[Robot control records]
BEGIN
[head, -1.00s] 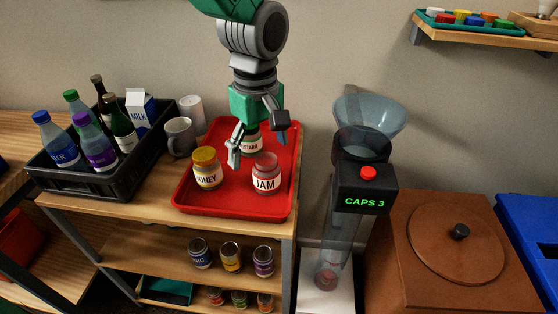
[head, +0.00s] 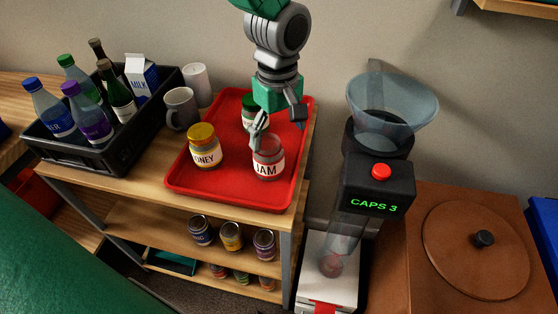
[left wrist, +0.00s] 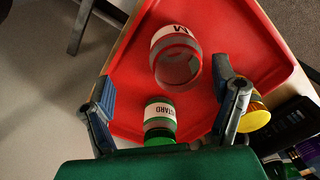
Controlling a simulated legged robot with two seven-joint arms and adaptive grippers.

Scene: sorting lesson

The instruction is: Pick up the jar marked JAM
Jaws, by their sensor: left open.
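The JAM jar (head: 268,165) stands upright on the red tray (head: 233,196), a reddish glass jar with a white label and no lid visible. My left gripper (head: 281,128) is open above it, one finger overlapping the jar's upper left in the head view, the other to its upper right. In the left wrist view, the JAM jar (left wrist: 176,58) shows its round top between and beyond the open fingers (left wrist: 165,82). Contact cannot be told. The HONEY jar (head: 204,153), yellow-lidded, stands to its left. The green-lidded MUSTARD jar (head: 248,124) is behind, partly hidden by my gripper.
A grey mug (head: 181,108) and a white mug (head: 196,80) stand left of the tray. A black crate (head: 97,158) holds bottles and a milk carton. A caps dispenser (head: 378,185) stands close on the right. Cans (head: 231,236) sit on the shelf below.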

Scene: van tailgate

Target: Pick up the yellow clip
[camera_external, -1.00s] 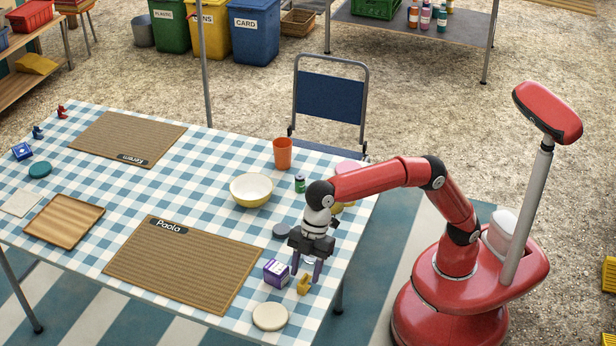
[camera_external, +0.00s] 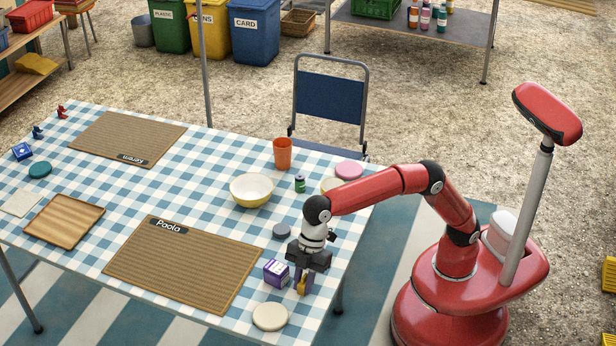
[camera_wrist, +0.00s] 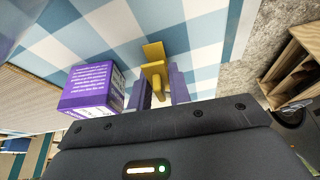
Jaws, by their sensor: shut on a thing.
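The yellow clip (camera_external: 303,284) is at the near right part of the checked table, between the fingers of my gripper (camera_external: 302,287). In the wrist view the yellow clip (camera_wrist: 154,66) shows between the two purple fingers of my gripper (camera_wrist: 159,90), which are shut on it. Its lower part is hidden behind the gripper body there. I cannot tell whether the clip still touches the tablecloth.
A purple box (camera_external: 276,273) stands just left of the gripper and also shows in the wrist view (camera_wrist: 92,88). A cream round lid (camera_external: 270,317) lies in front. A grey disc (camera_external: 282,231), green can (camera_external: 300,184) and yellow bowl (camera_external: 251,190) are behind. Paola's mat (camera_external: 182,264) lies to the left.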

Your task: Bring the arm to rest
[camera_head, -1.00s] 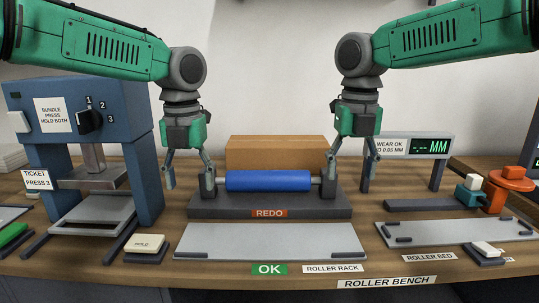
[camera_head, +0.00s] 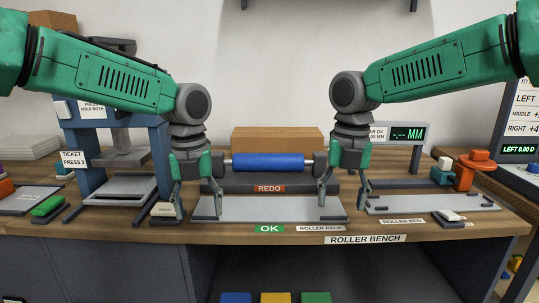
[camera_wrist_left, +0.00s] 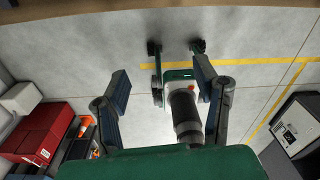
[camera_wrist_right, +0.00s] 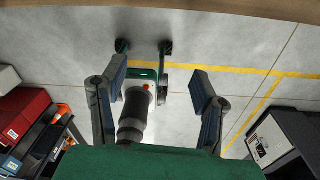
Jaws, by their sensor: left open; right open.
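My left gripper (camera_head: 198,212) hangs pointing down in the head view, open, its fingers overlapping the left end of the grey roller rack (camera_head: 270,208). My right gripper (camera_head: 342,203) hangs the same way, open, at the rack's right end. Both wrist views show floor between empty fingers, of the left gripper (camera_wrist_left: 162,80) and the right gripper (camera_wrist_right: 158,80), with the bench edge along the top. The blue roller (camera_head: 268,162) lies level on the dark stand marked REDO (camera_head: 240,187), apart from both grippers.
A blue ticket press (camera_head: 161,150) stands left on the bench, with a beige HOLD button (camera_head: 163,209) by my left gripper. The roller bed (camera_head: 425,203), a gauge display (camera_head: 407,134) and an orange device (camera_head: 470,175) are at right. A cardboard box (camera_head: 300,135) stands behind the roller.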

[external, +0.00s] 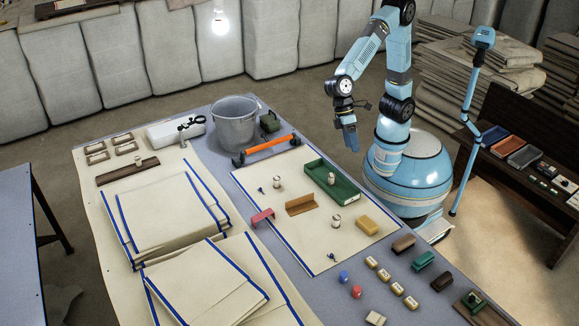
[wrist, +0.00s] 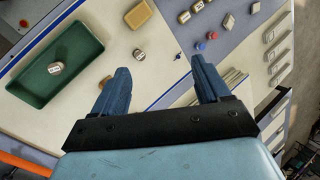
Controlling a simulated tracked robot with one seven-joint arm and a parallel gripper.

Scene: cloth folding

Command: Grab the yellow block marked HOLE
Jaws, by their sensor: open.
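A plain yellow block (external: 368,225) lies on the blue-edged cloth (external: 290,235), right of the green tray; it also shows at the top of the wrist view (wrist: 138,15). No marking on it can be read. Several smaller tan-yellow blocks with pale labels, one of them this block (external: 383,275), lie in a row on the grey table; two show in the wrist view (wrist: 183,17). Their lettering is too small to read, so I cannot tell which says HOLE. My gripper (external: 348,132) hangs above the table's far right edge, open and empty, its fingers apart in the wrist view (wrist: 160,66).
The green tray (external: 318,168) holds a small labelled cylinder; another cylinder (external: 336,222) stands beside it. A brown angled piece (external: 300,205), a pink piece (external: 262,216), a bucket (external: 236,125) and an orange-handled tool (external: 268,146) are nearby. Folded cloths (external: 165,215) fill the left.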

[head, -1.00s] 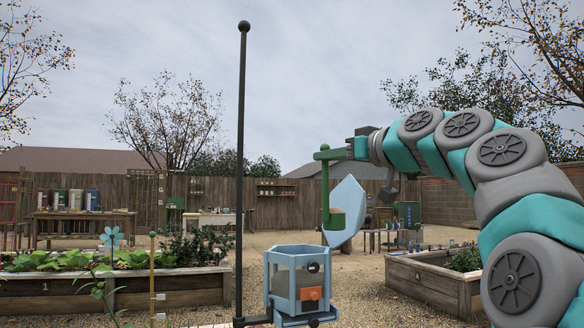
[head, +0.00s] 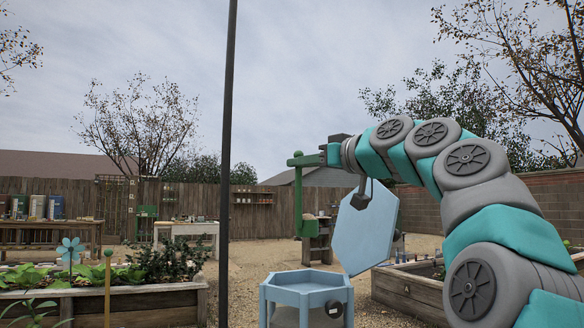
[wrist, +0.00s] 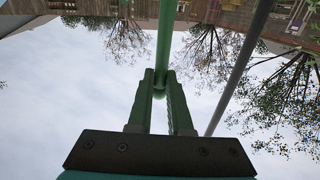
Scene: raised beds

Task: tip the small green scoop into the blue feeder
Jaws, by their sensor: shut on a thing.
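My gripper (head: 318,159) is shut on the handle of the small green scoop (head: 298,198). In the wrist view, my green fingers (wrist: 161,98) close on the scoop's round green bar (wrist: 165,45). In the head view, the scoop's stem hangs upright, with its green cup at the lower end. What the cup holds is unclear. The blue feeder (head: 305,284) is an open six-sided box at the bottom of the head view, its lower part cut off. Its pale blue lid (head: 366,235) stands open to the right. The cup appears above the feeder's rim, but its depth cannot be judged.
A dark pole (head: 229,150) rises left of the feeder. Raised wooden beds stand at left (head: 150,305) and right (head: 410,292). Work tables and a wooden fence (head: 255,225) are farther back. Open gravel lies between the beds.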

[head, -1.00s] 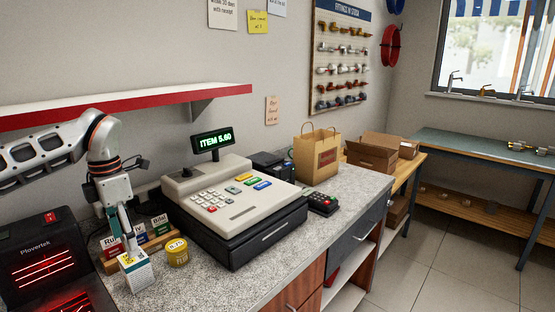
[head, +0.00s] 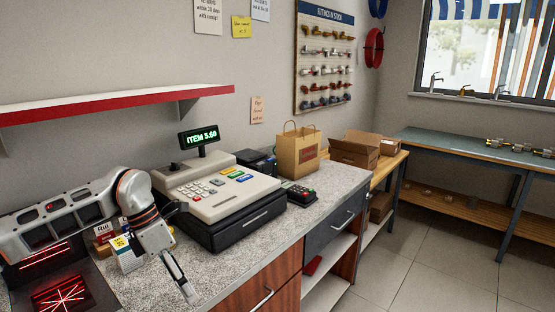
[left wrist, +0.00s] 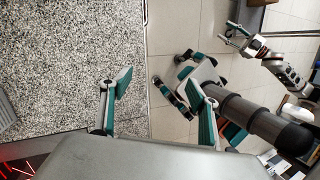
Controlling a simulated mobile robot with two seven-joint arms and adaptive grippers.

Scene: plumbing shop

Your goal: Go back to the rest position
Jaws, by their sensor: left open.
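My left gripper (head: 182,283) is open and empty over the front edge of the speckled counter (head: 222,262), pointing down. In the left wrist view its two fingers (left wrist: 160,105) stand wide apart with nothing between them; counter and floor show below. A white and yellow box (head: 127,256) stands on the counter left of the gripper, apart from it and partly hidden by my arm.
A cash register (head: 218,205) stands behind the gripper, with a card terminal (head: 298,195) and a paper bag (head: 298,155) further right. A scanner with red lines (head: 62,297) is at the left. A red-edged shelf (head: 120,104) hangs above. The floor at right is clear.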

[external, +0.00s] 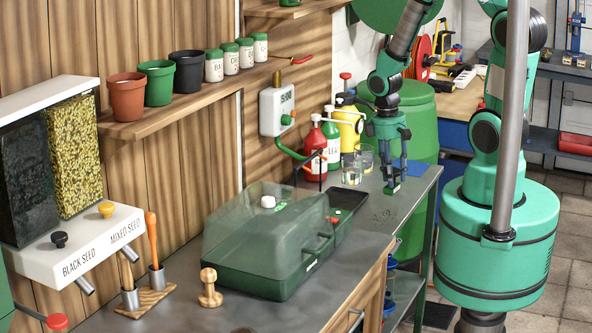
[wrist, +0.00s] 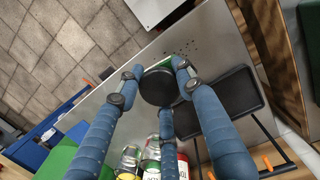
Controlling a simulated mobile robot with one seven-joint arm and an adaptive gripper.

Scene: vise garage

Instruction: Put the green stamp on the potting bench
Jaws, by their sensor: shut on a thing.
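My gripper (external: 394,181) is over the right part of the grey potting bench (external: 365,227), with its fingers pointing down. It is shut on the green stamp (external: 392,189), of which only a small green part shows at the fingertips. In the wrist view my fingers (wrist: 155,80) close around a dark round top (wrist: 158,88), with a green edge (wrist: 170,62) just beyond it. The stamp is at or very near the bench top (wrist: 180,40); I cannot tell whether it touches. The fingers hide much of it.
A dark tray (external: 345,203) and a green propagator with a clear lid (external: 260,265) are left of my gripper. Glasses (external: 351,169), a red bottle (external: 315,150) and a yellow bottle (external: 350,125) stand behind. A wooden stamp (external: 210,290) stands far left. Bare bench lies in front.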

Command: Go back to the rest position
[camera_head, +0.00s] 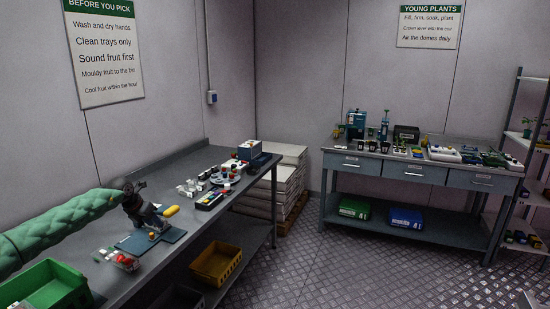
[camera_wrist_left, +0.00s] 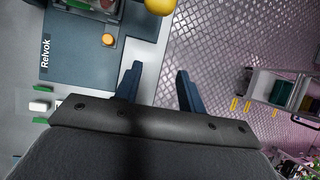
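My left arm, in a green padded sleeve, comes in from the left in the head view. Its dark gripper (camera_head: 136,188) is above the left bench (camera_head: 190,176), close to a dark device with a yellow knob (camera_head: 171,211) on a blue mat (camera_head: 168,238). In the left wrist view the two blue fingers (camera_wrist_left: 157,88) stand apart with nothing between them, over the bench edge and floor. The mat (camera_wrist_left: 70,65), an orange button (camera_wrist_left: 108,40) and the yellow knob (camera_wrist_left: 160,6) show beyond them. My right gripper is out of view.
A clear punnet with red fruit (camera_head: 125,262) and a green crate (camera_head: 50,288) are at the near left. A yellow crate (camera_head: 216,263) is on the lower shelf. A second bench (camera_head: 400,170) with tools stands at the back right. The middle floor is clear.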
END
STATED TASK:
Stop after the line containing "[camera_wrist, +0.00s]": copy the records exactly from the first line up to there, leaving pictures out.

RESPONSE BELOW:
[head, -1.00s] 
[head, +0.00s] 
[left wrist, +0.00s] 
Controlling a simulated legged robot with two seven-joint arms and adaptive grippers.

Scene: sorting lesson

The instruction is: Pick up the jar marked JAM
Jaws, by their sensor: left open.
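The JAM jar (head: 268,165) stands upright on the red tray (head: 233,196), a reddish glass jar with a white label and no lid visible. My left gripper (head: 281,128) is open above it, one finger overlapping the jar's upper left in the head view, the other to its upper right. In the left wrist view, the JAM jar (left wrist: 176,58) shows its round top between and beyond the open fingers (left wrist: 165,82). Contact cannot be told. The HONEY jar (head: 204,153), yellow-lidded, stands to its left. The green-lidded MUSTARD jar (head: 248,124) is behind, partly hidden by my gripper.
A grey mug (head: 181,108) and a white mug (head: 196,80) stand left of the tray. A black crate (head: 97,158) holds bottles and a milk carton. A caps dispenser (head: 378,185) stands close on the right. Cans (head: 231,236) sit on the shelf below.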

Scene: van tailgate

Target: Pick up the yellow clip
[camera_external, -1.00s] 
[camera_external, +0.00s] 
[camera_wrist, +0.00s] 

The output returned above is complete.